Even before “DER Singularity” becomes reality, utility companies cannot put their heads in the sand and wait for solutions to come along. Instead, they need to acknowledge that DERs and distributed operations are the new reality, and actively plan, collaborate, and properly prepare the organization with clear objectives and expectations. This is not an AMI program. It is a fundamentally different challenge for utilities which touches every single aspect of the business including customer engagement, market operations, distribution operations, IT back office systems, workforce training, and distribution planning. Several progressive utilities have already begun this process and there are joint activities like the IEEE P2030 program and the Open Field Message Bus (OpenFMB) that are addressing some of the larger gaps that exist. Still, there is no vendor solution that meets all of the different DER integration challenges and there are numerous problems that remain to be solved.

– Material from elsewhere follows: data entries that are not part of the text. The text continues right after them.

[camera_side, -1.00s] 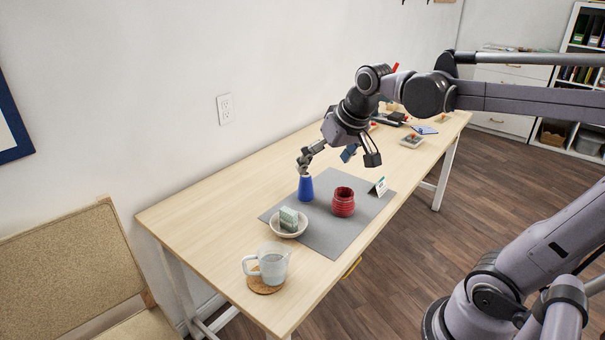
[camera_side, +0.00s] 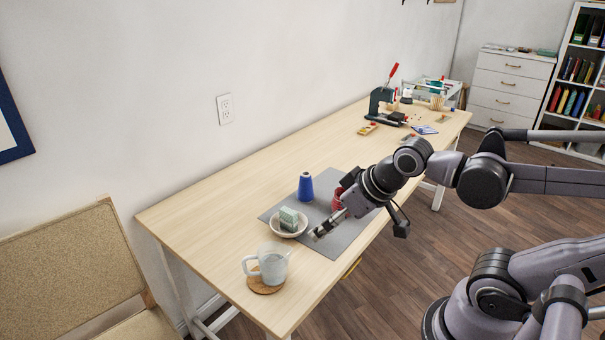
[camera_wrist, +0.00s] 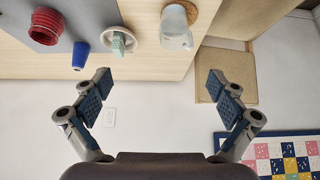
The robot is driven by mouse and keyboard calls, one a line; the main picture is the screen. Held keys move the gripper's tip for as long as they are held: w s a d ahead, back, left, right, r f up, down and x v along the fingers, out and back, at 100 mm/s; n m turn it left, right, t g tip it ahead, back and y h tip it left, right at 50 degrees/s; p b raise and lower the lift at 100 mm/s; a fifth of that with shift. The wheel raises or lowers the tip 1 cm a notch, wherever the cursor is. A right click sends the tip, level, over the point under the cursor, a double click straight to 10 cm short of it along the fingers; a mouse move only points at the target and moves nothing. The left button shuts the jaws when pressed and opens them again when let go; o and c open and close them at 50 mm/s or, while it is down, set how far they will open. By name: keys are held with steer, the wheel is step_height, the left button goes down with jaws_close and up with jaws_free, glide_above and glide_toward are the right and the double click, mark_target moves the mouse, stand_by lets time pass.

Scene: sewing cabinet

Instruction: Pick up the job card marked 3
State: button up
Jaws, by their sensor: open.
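No job card shows in either view now. My arm covers the right end of the grey mat (camera_side: 330,246), where a small standing card showed a second ago; its marking was too small to read. My gripper (camera_side: 318,236) is low over the front of the mat, to the right of the white bowl and in front of the red pot. In the wrist view my gripper (camera_wrist: 160,92) is open and empty, its two blue-padded fingers wide apart.
A blue cone (camera_side: 305,188), a partly hidden red ribbed pot (camera_side: 338,197) and a white bowl (camera_side: 289,232) holding a green block (camera_side: 289,217) stand on the mat. A glass pitcher (camera_side: 273,266) stands on a cork coaster (camera_side: 265,286). The table's left back is clear.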

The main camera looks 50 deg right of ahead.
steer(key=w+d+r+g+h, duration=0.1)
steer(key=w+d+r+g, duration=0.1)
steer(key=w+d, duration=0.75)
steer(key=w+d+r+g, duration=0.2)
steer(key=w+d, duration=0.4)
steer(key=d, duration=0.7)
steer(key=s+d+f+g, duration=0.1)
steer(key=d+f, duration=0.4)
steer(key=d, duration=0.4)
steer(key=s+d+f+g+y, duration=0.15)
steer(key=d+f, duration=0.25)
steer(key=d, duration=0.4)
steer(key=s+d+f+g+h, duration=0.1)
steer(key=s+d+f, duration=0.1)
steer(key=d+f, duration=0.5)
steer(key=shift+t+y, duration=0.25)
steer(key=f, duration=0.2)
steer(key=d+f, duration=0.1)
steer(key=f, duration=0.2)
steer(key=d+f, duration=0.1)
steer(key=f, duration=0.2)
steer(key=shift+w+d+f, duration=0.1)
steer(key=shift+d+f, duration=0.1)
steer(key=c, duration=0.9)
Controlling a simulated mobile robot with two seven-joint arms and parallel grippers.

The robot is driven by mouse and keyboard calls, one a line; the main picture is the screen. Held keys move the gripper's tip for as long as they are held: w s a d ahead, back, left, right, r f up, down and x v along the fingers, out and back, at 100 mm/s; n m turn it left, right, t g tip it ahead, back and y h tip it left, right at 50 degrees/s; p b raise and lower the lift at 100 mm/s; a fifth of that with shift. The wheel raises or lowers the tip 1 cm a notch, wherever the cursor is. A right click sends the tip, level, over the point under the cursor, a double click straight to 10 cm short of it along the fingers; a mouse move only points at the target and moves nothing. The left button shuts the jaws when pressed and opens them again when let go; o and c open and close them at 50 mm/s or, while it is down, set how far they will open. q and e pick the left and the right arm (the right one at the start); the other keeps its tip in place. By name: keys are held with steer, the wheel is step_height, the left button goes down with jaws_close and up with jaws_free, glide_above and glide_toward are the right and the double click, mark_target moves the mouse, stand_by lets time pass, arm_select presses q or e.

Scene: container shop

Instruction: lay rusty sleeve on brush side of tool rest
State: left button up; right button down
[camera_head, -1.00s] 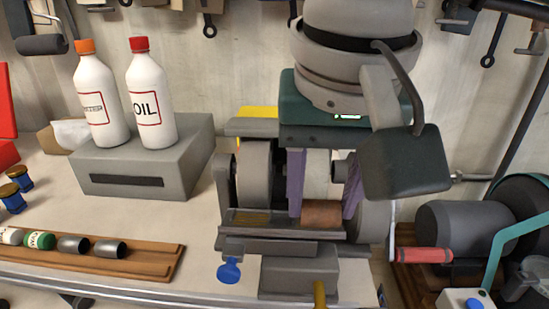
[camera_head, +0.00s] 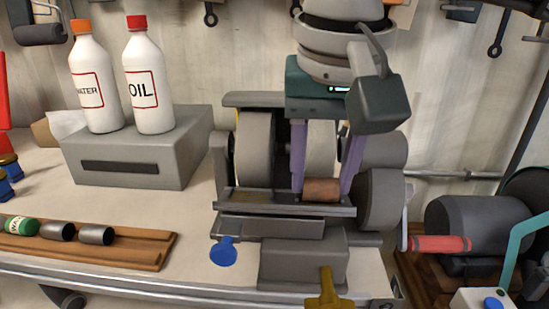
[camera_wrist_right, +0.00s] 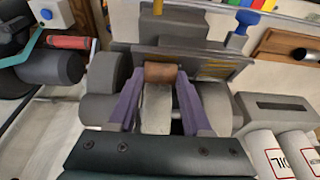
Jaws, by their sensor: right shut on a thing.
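The rusty sleeve (camera_head: 322,189) is a short brown cylinder lying on its side at the right half of the grey tool rest (camera_head: 240,206), in front of the right wheel (camera_head: 320,150). My right gripper (camera_head: 322,186) comes down from above with its purple fingers at the sleeve's two ends, shut on it. In the right wrist view the sleeve (camera_wrist_right: 160,72) sits between the fingertips against the tool rest (camera_wrist_right: 200,62). Whether it bears fully on the rest cannot be told. The other half of the rest has yellow stripes. My left gripper is not in view.
A grey box (camera_head: 190,150) carries the water bottle (camera_head: 95,90) and oil bottle (camera_head: 148,85). A red-handled crank (camera_head: 440,244) is at the right. A blue knob (camera_head: 223,252) projects below the rest.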

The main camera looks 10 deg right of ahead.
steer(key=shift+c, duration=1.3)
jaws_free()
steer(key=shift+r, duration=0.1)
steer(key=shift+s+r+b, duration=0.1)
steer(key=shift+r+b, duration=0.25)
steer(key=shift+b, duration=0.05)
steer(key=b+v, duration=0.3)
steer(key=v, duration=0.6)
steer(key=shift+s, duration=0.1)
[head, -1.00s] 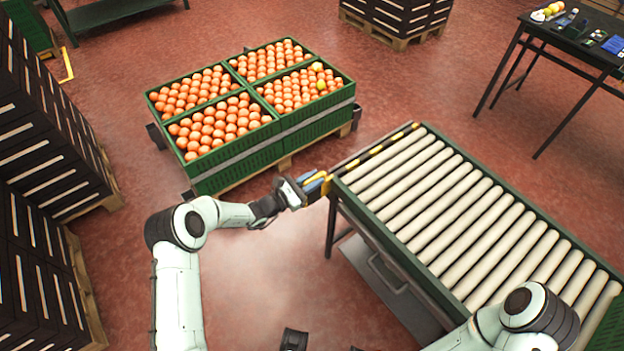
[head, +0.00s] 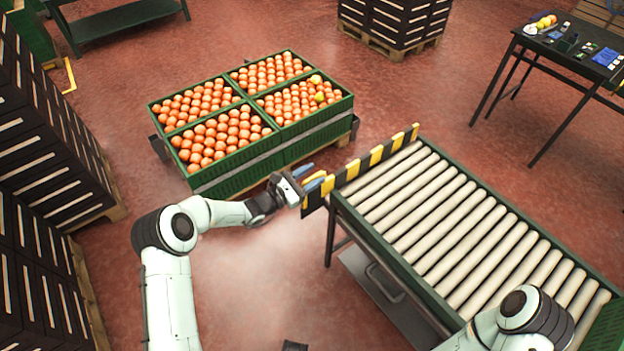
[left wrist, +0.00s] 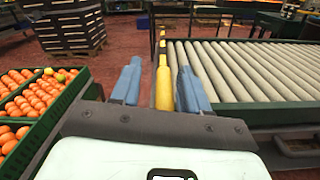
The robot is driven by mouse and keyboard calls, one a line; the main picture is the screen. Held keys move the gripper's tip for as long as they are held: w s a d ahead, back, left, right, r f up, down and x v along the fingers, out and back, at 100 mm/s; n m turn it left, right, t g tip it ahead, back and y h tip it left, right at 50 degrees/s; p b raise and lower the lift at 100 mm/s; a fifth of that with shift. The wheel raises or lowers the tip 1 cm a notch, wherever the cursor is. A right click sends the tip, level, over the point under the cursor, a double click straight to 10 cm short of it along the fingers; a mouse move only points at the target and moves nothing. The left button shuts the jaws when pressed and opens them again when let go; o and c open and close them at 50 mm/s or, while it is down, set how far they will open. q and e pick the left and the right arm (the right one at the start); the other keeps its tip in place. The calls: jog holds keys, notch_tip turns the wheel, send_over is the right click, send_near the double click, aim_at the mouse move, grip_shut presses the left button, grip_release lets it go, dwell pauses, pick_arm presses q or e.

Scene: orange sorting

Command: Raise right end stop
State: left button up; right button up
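The end stop (head: 376,155), a black and yellow striped bar, stands raised across the far-left end of the roller conveyor (head: 440,213), its striped face showing above the rollers. My left gripper (head: 312,178) is at the bar's near end, outside the conveyor's corner. In the left wrist view the yellow end of the stop (left wrist: 163,82) lies between the two blue fingers of my left gripper (left wrist: 160,84), with a narrow gap on each side. The fingers look open around it. My right arm shows at the lower right of the head view; its gripper is out of view.
Green crates of oranges (head: 240,172) stand on a pallet just left of the stop. Stacks of dark crates (head: 50,150) line the left side. A dark table (head: 560,50) with small items stands at the upper right. The rollers are empty.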

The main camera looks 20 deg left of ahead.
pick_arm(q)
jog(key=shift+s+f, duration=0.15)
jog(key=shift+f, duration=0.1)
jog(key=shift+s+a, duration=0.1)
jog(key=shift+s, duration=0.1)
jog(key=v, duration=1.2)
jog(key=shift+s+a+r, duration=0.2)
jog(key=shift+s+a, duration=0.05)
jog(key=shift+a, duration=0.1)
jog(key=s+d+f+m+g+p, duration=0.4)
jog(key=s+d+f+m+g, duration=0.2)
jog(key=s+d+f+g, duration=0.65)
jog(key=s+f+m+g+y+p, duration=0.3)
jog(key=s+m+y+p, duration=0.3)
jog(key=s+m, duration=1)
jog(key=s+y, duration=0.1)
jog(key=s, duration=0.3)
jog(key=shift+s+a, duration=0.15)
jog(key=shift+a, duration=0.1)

DER Singularity is approaching. The train has left the station and its picking up speed. Utility companies’ businesses will be impacted (negatively or positively) well before that. Have you developed a corporate strategy and roadmap for how you will incorporate DERs into your business? Are you preparing your organization to experience a fundamental transformation in how it manages the grid and engages with customers? If not, these are conversations that should be going on in every board room to start the process to understand the potential impact in your territory and begin planning accordingly.